YÜZDEN 78'DEN YÜZDE 52'YE DÜŞTÜ
Türk şirketleri dünyaya açıldı. Büyük büyük markalar satın alıyorlar. Bunu devletin sorumluluğundaymış gibi sunmak vatandaşın kafasını karıştırmaktır. Toplam dış borcun milli gelire oranı yüzde 53. Özel sektörün borcu tabii ki bizi ilgilendirir. Ama özel sektörün borçluluğundan bizi sorumlu tutmak olmaz. Bugünkü muhalefetin eskilerine baktığımızda devletin borcu yüzde 78. Bugün bu rakam yüzde 52.
"BÜTÜN VAATLERİMİZ 30 MİLYARIN ALTINDA"
Resmi ortaya koyalım ben 2015 yılında çıktılar o dönemde çok büyük vaatlerde bulundular. Bizde bu vaatleri rakamlara döktük. O dönemde vaatler 180 milyar lira civarındaydı. Bu muazzam iddialı vaatler. Bunun kaynağını ortaya koyun. Açıklarsanız ben bile ikna olurum size oy veririm ama açıklamadılar. Bugüne gelelim bugüne kadar emeklilere iki ikramiye, gerekse bir takım adımlar polisimize, öğretmenimize 3600 gösterge, gerekse 65 yaş aylığı alan 500 liraya çıkarılmasına. Bütün vaatlerimiz 30 milyarın altında bu da milli gelirin yüzde 1'inin altında. Muhalefetin vaatleri 200 ila 400 milyar arasında değişiyor. Problem burada. Bu gerçeklikten uygulanabilirlikten uzak.
GELİR VERGİSİ REFORM TASARISI
2 önemli gelir kaynağından biz bunları telafi ederiz. 1 imar barışı, diğeri vergide yeniden yapılandırma.
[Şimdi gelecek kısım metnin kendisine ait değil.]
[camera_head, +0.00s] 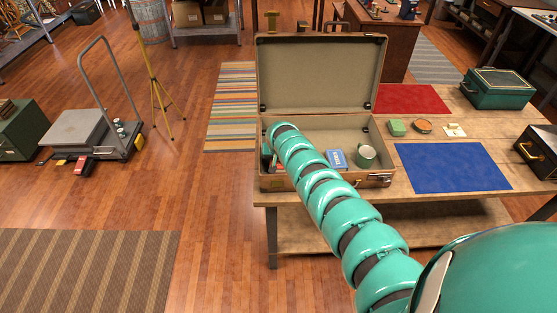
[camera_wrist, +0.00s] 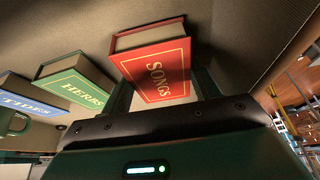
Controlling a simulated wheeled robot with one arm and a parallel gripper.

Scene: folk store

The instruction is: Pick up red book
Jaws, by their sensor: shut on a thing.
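In the wrist view, the red book (camera_wrist: 158,72) marked "SONGS" sits between the two dark fingers of my gripper (camera_wrist: 163,88). My gripper is shut on it. A green book (camera_wrist: 75,82) marked "HERBS" and a blue book (camera_wrist: 28,100) marked "TIDES" lie to its left. In the head view, my green arm reaches into the open suitcase (camera_head: 324,182) on the wooden table, and its end is at the suitcase's left side. The arm largely hides my gripper and the red book there. The blue book also shows in the head view (camera_head: 337,159).
A green mug (camera_head: 366,156) stands in the suitcase at the right. The suitcase lid (camera_head: 320,75) is raised at the back. On the table (camera_head: 405,205) lie a blue mat (camera_head: 453,166), a red mat (camera_head: 412,99), small items and a green case (camera_head: 497,88).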

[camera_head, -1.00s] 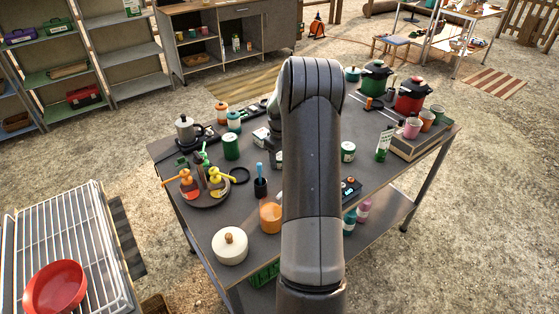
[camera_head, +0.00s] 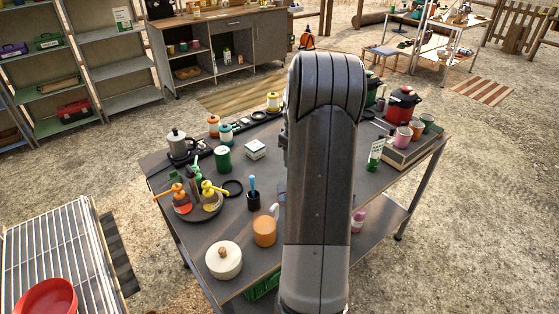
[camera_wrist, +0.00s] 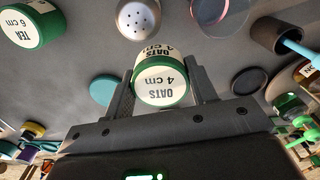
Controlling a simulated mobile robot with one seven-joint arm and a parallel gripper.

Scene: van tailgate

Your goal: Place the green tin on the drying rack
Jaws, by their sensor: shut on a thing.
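My gripper (camera_wrist: 160,90) is shut on a tin labelled "OATS 4 cm" (camera_wrist: 162,82), white with green bands, in the wrist view. One finger is on each side of it. In the head view, my arm hides the gripper and the held tin. A green and white tin labelled "TEA 6 cm" (camera_wrist: 32,24) shows in the wrist view. The drying rack (camera_head: 75,245), with pale wire bars, is at the lower left, apart from the table.
A red bowl (camera_head: 46,298) occupies the rack's near end; its far part is bare. On the table (camera_head: 190,232) stand a cream lidded pot (camera_head: 224,260), an orange mug (camera_head: 264,231), a tray of pump bottles (camera_head: 205,211) and a moka pot (camera_head: 180,143). Gravel separates table and rack.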

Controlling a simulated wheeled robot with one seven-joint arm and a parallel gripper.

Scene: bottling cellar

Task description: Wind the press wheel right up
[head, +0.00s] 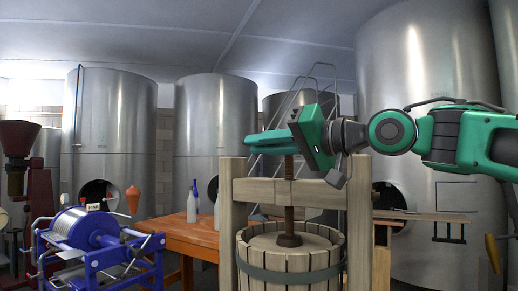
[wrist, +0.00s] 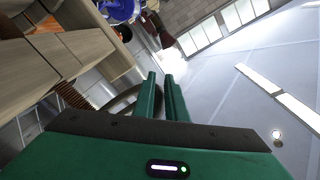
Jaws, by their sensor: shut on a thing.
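The wooden basket press stands right of centre in the head view, with its stave basket (head: 290,262) below a wooden crossbeam (head: 262,191). The dark screw (head: 289,215) runs upright through the beam, and its foot rests at the basket's lid. My green gripper (head: 258,143) lies sideways above the beam, at the screw's top. In the wrist view the press wheel (wrist: 122,102) shows as a dark curved rim running behind my fingers, beside the threaded screw (wrist: 72,95). The fingers are closed on the rim; the grip point is partly hidden. In the head view the wheel is mostly hidden by my gripper.
A blue-framed machine (head: 88,240) stands at the left. An orange-brown table (head: 185,232) holds bottles (head: 192,205) behind the press. Steel tanks (head: 110,140) line the back. A wooden bench (head: 430,216) is at the right. The space above the beam is open.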

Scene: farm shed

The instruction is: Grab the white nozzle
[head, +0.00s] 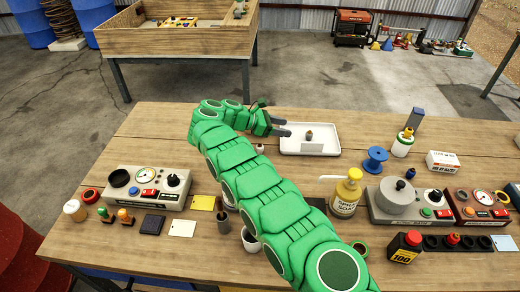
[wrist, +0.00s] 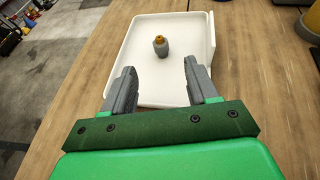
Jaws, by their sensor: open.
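My gripper (head: 284,128) is open and empty at the near left edge of a white tray. In the wrist view its two grey fingers (wrist: 160,72) reach over the tray's near part, apart from each other. A small grey nozzle-like piece with an orange-brown top (wrist: 161,46) stands upright in the tray, ahead of the fingers and between their lines; it also shows in the head view (head: 309,136). A small whitish piece (head: 260,149) stands on the table just below my gripper in the head view; I cannot tell whether it is a nozzle.
The white tray (head: 328,128) has a raised rim (wrist: 212,45). A control box (head: 148,188) is at left. Bare wood lies left of the tray.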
Bu telafi edilebilir. Emekli maaş artışı her yıl ödenecek. İmar barışı 1 kez. Bakanlık sayısını ciddi bir şekilde azaltacağız, kamuyu küçülteceğiz. Bu birincisi, ikincisi… Mecliste uzun zamandır bekleyen gelir vergisi reform tasarısı var. Yeni vergi artışları yok. Mevcut vergilerin tabana yayılması, bazı ayrıcalıkların sonlandırılması var. Dolayısıyla bu çerçevede baktığımızda bizim kalıcı olarak da vaatlerimizle ilgili önerilerimizi ortaya koymuş durumdayız.
PETROL FİYATLARI
Petrol fiyatları tabii ki Venezuela, İran'a ilişkin kaygılardan kaynaklanıyor. Büyük ihtimalle 80 dolar zirve sayılabilir. Bunların etkileri sistemden çıkacak. Böyle durumda enflasyon yılın ikinci yarısından itibaren düşmeye başlayacak. Enflasyonla mücadele önemlidir. Biz de bunu ciddiye alıyoruz. Cari açık altın ithalatından kaynaklandı. Bu da geçici bir faktördür. Petrol ve altın hariç cari açığımız yok, cari fazlamız var. Ama reel dünyada altına da petrole de ödeme yapmamız lazım. Enerjide, sanayide dışa bağımlılığı azalttık.
TÜRKİYE'NİN KREDİ NOTU
S&P demiştiki; "Türkiye'nin kredi notunu gözden geçireceğiz." Piyasalar seçim kararımıza olumlu yanıt verirken, hemen notumuzu kırdılar. Merkez Bankası güçlü bir tepki verdi. Hemen Halkbank'a ilişkin dedikodular ortaya attılar, doğru değil. Bankaları izleyeme almaya başladılar.
LONDRA'DA SÖZ VERMEDİK
Konuşmasında Londra gezisine de değinen Şimşek, "Londra'da hiç söz vermedik, endişeleri gidermeye yönelik para ve maliye politikalarına ilişkin gündemimizi, reformlarımızı anlattık" dedi.
Başbakan Yardımcısı Mehmet Şimşek ve Merkez Bankası Başkanı Murat Çetinkaya'nın düzenlediği toplantılarda faiz artışı sinyali verildiği belirtilmişti. Para politikası ile ilgili endişelerin büyük ölçüde giderildiğini belirten Şimşek ise Londra'da yatırımcılarla yapılan toplantıların ardından kaynak akışının da başladığını söylemişti.